Monday, Feb. 28, 1972

Supercop?

By * Lance Morrow

THE BLUE KNIGHT by JOSEPH WAMBAUGH 338 pages. Atlantic-Little, Brown.

$7.95.

The ten months that Joseph Wambaugh's first novel, The New Centurions, spent staked out on the bestseller list were perhaps less a tribute to the author's literary skill than to the authenticity of his material. Wambaugh was working a rich contemporary vein: the life of the Los Angeles police force, on which he served for more than a decade. Although Centurions brought him an official reprimand for failing to submit his manuscript for advance approval, Detective Sergeant Wambaugh is back with another police novel, turned out between tours of duty.

The Blue Knight is Bumper Morgan, a 49-year-old patrolman on the verge of retirement after 20 years in the L.A.P.D. Wambaugh almost challenges his reader: "You want a pig? I'll show you a real pig." Bumper is a flatulent, potbellied, 275-lb. prototype of the bulls that demonstrators love to hate. The caricature is deliberate; the author means to endow a stereotype with complexity and sentiment. Bumper has his own street ethics: "When it came to accepting things from people on my beat, I did have one rule -- no money. I never felt bought if a guy gave me free meals or a case of booze, or a discounted sport coat, or if a dentist fixed my teeth at a special rate . . . Also, I never took anything from someone I might end up having to arrest."

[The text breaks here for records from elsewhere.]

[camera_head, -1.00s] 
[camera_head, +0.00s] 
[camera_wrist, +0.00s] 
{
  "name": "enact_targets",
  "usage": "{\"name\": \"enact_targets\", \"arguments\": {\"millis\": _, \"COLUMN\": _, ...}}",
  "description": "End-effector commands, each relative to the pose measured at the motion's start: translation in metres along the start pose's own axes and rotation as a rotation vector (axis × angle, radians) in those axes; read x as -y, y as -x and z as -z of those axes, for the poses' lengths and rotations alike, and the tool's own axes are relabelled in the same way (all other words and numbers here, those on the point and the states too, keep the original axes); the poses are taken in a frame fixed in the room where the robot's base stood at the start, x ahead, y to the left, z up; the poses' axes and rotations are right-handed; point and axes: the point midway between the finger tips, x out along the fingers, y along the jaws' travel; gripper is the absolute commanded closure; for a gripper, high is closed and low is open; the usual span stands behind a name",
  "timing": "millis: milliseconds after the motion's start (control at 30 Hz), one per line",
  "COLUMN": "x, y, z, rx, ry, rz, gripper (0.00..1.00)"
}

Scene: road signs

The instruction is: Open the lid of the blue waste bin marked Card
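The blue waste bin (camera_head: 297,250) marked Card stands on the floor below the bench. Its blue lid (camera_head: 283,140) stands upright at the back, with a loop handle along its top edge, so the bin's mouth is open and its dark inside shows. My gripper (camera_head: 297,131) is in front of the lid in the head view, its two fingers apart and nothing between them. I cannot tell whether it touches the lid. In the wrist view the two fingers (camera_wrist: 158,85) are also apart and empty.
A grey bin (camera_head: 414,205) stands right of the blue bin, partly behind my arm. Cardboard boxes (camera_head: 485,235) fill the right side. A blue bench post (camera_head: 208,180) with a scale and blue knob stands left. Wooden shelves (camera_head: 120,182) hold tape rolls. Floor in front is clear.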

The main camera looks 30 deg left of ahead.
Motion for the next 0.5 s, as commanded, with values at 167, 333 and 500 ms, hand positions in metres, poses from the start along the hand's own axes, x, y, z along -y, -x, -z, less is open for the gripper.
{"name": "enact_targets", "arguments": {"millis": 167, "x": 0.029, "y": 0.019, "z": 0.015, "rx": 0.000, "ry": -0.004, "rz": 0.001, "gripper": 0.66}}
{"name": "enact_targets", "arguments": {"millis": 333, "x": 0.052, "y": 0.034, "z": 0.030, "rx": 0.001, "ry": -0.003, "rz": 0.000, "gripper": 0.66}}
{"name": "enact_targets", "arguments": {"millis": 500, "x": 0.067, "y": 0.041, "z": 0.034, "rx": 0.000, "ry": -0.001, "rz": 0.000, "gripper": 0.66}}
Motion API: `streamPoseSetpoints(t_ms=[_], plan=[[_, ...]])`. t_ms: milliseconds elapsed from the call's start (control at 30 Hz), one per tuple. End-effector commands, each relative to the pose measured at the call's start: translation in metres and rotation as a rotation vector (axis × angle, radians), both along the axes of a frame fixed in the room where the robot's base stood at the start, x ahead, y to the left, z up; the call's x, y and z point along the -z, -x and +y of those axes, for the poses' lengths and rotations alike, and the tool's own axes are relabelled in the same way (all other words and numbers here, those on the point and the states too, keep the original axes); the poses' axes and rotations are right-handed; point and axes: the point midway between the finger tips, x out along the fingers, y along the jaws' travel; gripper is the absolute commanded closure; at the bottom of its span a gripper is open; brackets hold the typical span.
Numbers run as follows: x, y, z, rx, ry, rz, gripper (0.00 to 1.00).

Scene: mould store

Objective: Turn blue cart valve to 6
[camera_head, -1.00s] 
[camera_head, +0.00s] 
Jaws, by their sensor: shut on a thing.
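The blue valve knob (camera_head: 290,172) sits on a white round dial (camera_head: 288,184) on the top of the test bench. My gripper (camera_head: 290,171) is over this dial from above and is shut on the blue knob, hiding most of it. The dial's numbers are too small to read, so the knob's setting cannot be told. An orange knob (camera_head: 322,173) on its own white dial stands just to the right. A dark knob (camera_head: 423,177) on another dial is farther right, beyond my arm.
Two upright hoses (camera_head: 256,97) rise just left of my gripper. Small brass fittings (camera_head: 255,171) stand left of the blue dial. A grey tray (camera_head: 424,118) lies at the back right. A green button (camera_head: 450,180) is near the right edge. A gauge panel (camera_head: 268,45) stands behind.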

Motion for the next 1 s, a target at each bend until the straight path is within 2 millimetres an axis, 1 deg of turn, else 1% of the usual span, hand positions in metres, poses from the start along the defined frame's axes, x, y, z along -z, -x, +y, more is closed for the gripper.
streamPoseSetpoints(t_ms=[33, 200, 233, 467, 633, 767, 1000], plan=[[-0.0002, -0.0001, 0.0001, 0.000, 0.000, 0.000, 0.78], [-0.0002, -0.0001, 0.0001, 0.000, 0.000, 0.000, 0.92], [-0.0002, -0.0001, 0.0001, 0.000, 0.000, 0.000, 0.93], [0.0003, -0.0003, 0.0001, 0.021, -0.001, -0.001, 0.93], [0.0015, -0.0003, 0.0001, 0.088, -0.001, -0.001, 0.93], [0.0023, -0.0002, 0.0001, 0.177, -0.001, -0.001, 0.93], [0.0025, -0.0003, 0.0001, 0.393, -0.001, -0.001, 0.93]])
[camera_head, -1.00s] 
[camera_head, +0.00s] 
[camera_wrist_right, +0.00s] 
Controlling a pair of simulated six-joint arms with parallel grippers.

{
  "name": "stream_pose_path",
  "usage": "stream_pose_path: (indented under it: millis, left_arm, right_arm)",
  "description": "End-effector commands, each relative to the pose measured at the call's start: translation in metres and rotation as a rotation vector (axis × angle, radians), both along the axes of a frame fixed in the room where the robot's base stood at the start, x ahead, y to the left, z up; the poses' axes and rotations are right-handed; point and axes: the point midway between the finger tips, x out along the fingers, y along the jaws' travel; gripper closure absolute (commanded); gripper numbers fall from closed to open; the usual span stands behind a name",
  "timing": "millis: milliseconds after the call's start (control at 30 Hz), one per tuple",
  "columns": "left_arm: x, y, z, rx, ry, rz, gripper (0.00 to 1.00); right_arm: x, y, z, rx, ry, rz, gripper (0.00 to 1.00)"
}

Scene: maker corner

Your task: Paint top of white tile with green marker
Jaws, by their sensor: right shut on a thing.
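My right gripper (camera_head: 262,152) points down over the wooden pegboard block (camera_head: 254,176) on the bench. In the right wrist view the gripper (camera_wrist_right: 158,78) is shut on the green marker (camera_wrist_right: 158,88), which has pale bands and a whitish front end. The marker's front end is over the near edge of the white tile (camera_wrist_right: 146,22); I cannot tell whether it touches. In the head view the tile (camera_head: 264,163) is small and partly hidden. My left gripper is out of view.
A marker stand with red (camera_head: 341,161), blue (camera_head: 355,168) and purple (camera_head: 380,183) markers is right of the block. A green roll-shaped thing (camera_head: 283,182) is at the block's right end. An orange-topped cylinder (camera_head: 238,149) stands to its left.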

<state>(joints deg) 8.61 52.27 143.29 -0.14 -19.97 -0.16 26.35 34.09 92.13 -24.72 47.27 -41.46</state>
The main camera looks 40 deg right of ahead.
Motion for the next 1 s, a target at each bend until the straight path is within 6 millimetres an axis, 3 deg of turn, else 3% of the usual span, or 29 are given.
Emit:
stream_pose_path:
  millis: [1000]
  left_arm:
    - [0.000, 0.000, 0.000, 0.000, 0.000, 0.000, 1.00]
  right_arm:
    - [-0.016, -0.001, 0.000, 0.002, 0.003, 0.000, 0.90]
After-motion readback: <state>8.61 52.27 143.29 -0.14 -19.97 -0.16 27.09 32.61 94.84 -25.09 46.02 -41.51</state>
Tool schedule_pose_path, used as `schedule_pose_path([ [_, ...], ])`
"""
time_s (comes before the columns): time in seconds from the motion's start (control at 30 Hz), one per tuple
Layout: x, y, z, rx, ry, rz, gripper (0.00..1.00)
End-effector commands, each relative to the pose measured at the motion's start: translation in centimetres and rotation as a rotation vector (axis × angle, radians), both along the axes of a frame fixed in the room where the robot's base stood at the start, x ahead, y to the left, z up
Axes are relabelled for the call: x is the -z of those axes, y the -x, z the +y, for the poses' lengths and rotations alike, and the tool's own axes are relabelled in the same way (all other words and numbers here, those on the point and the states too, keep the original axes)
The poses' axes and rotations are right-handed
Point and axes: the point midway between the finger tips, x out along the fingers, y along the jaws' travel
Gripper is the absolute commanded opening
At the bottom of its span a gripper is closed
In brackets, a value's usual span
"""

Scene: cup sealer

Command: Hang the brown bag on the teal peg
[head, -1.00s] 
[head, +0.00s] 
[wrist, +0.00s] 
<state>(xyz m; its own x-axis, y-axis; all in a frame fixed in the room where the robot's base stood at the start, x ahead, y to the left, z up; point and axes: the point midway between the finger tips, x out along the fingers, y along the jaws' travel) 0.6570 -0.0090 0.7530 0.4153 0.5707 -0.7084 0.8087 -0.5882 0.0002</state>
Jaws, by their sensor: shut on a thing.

In court one afternoon for the trial of a robbery suspect he has brought in, Morgan observes: "We have a very diligent bunch of young public defend ers around here who . . . will drive you up the wall defending a chicken shit burglary like it was the Sacco-Vanzetti trial." Knowing that a suspect is guilty, Bumper lies on the stand about the circumstances of the arrest, partly to protect one of his informants, partly to ensure that the man gets convicted. Out on the streets, Wambaugh suggests, cops have to make their own accommodations.

A sort of documentary of Bumper's last three days before retirement, the book tends to be a bit ostentatious in such honesties, as if they established Bumper's credibility. In the end, Wambaugh sentimentalizes Bumper as a sort of repellently lovable supercop who, whenever he is not strongarming "pukepots," is bantering in Yiddish, Spanish or Arabic with the ethnics on the beat.

Oddly, some most persuasive moments occur when Bumper sits down to consume one of the Lucullan meals he regularly cadges. Wambaugh's feeling for food is almost erotic. Thus as Bumper takes dessert in an Arab restaurant: "I scooped up a mouthful and let it lay there on my tongue, tasting the sweet apricot and lemon rind, and remembering how Yasser's wife, Yasmine, blended the apricot and lemon rind and sugar, and folded the apricot puree into the whipped cream before it was chilled."